◆ Task prompt
Select the lines of the records containing the word "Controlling" and list them.

◆ Input records
—————
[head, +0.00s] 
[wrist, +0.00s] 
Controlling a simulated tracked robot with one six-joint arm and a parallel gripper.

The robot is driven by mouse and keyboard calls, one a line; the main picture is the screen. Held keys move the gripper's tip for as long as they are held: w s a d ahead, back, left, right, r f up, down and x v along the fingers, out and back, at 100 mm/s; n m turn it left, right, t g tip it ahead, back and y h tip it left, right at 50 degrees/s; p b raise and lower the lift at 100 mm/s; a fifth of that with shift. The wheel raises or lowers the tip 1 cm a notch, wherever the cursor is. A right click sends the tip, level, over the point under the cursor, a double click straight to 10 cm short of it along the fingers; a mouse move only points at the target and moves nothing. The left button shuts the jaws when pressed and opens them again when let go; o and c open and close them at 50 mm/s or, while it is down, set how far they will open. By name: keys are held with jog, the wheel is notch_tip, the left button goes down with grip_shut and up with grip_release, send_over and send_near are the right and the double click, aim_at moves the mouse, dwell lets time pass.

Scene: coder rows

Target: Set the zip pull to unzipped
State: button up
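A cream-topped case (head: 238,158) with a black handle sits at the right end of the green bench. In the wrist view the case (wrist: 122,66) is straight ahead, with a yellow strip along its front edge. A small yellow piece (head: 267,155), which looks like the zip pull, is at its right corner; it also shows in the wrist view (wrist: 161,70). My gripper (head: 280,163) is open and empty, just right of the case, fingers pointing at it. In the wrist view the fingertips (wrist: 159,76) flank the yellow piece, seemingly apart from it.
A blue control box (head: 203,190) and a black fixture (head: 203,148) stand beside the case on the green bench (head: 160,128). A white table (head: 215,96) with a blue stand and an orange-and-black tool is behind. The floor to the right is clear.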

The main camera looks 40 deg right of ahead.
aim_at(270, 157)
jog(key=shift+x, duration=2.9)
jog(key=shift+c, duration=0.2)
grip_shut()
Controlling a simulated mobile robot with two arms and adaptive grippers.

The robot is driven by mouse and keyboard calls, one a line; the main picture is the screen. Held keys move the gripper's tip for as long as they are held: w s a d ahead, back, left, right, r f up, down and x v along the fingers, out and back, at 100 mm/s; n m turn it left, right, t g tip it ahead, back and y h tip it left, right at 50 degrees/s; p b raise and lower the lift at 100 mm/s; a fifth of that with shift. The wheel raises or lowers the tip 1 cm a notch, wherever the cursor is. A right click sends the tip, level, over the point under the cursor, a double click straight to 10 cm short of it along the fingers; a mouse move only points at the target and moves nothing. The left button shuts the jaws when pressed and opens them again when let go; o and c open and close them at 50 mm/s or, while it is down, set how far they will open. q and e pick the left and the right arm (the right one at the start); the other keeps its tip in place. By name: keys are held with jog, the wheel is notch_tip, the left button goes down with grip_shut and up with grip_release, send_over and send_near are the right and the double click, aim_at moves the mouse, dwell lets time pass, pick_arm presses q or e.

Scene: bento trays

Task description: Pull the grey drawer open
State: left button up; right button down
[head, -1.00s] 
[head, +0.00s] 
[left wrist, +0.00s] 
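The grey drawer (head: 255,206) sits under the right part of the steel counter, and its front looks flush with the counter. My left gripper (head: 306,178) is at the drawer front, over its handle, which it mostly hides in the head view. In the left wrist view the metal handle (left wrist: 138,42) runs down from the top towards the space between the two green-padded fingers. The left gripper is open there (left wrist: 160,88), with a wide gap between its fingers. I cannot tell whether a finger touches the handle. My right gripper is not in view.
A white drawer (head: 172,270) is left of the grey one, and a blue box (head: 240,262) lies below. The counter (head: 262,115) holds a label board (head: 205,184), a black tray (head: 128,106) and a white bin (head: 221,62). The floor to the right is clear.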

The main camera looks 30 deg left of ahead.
—————
◆ Response to this exercise
Controlling a simulated tracked robot with one six-joint arm and a parallel gripper.
Controlling a simulated mobile robot with two arms and adaptive grippers.

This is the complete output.